Understanding EU Regulation 2016/425 on Personal Protective Equipment (PPE) for eye protection

South African SANS standards for eye protection is an adoption of the EN standard, which forms part of the Regulation (EU) 2016/425, thus the regulation plays a crucial role in ensuring the quality, safety, and compliance of personal protective equipment (PPE) products, including eyewear designed to protect against various risks. 
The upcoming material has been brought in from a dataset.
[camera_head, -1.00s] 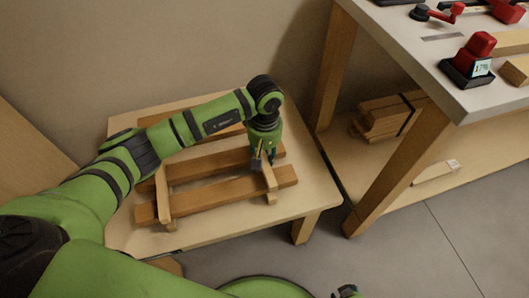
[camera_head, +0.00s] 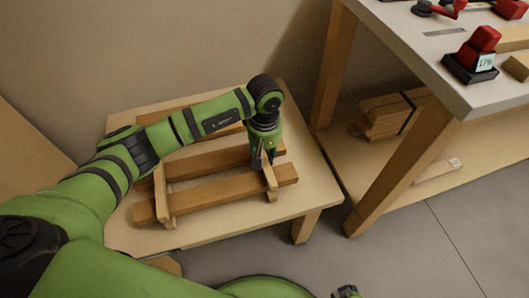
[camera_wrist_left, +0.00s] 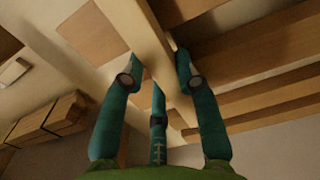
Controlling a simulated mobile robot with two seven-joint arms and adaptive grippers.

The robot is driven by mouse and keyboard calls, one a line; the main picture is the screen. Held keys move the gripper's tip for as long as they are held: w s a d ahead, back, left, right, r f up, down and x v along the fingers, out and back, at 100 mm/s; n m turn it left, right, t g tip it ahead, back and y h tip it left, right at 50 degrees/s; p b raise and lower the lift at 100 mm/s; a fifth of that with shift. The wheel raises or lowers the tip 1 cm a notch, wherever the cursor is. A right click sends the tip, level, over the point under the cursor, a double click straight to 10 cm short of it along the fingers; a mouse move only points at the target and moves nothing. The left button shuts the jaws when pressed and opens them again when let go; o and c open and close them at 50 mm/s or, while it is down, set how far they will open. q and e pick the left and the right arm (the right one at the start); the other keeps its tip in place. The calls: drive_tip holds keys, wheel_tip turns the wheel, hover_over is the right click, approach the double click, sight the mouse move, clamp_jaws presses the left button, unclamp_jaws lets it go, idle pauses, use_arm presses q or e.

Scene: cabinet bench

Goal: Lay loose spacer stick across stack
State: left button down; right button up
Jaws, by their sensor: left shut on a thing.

This article summarises the key aspects of this regulation that are particularly relevant to safety officers and procurement managers.

Scope and Definitions

The regulation is applicable to all forms of PPE intended to be worn or held by individuals for protection against health and safety hazards. This includes eyewear specifically designed to shield the eyes from risks such as mechanical impacts, dust, splashes, or radiation.

Conformity Assessment

Before eyewear can be marketed as PPE, it must undergo a conformity assessment to ensure it meets EU safety standards. This process includes the evaluation of the design (type examination), quality control of the manufacturing process, and sometimes ongoing surveillance.

CE Marking

Eyewear that passes the conformity assessment is marked with the CE symbol, indicating that the product meets all EU safety, health, and environmental requirements.

Classification of PPE

  • Category I: Minimal risks
  • Category II: Risks not covered in Categories I or III
  • Category III: Serious risks, such as irreversible harm

Obligations of Economic Operators

Manufacturers, importers, and distributors have specific obligations under the regulation, such as ensuring PPE compliance, maintaining technical documentation, and addressing non-compliance issues. Thus manufacturers must provide comprehensive technical documentation to prove conformity to relevant safety standards. This includes an EU Declaration of Conformity that must accompany the product.

Risk Assessment

Regular risk assessments are crucial to determine the appropriate types of eyewear needed for specific tasks or environments within an organisation. Eyewear is typically classified based on the level of risk it protects against.

Training and Information

It is essential that workers are properly trained on the correct use of eyewear and informed about the risks it mitigates to ensure both compliance and safety. (Pro-Tip: Ensuring the correct care and maintenance of the product can add to its longevity.)

Record Keeping and Traceability

Importers and distributors are required to keep records of the products they bring to the market for ten years to ensure traceability in case of non-compliance.

By understanding and adhering to these points, safety officers and procurement managers can ensure that the eyewear purchased and used within their organisations complies with EU standards and effectively protects users against identified risks.